What is your idea of heaven?  Whatever you are imagining right now, a beautiful landscape, wonderful music, all of our close friends, whatever you are thinking of right now doesn’t even come close to the joys we will get to experience in heaven. There are colors we have never seen. Feelings we have never felt, and things that have we have never done. Oh, how “my soul longs, yes, even faints for the courts of the Lord” (Psalm 84:2) as the psalmist said.  

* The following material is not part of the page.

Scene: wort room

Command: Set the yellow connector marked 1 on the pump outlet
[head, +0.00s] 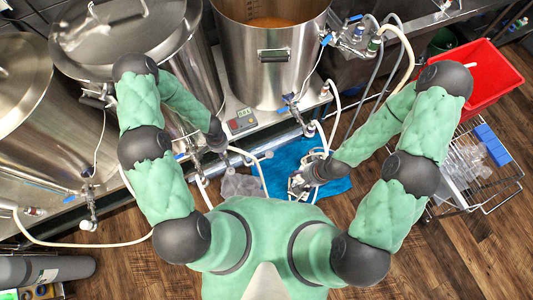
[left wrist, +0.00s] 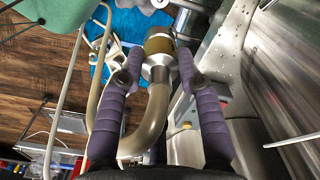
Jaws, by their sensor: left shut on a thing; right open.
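My left gripper (head: 220,150) reaches down beside the front of the kettle stand in the head view. In the left wrist view its purple fingers (left wrist: 160,60) are shut on a metal hose connector with a dull yellow-brown band (left wrist: 158,46). A thick beige hose (left wrist: 150,122) bends away from the connector between the fingers. No number is readable on it. My right gripper (head: 302,181) is open, low over the blue cloth (head: 283,160), among pale hose loops. I cannot make out the pump outlet clearly in either view.
Steel kettles (head: 272,65) stand behind on a metal stand with a small red-and-grey control box (head: 241,121). Valves and loose hoses (head: 340,95) hang along its front. A grey cloth (head: 241,185) lies near the blue one. A red bin (head: 485,78) and wire rack (head: 475,170) stand right.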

The whole concept of heaven is almost overwhelming to our senses. But for right now, heaven is not where we are. We are in the natural world. A place where our peace is often disrupted, our ideas can be thwarted, and the stress of everyday life acts to limit our ability to love life as it is. What is this world we live in? Why are we here? If the Lord indeed whats all of us to end up living as angels in Heaven, why not just let us enjoy heaven now...? Perhaps there is a better question. Would heaven enjoy us right now. Maybe this is the journey we are on. How can we each add to heaven to make it a better place? How might heaven, and the angels there, enjoy us?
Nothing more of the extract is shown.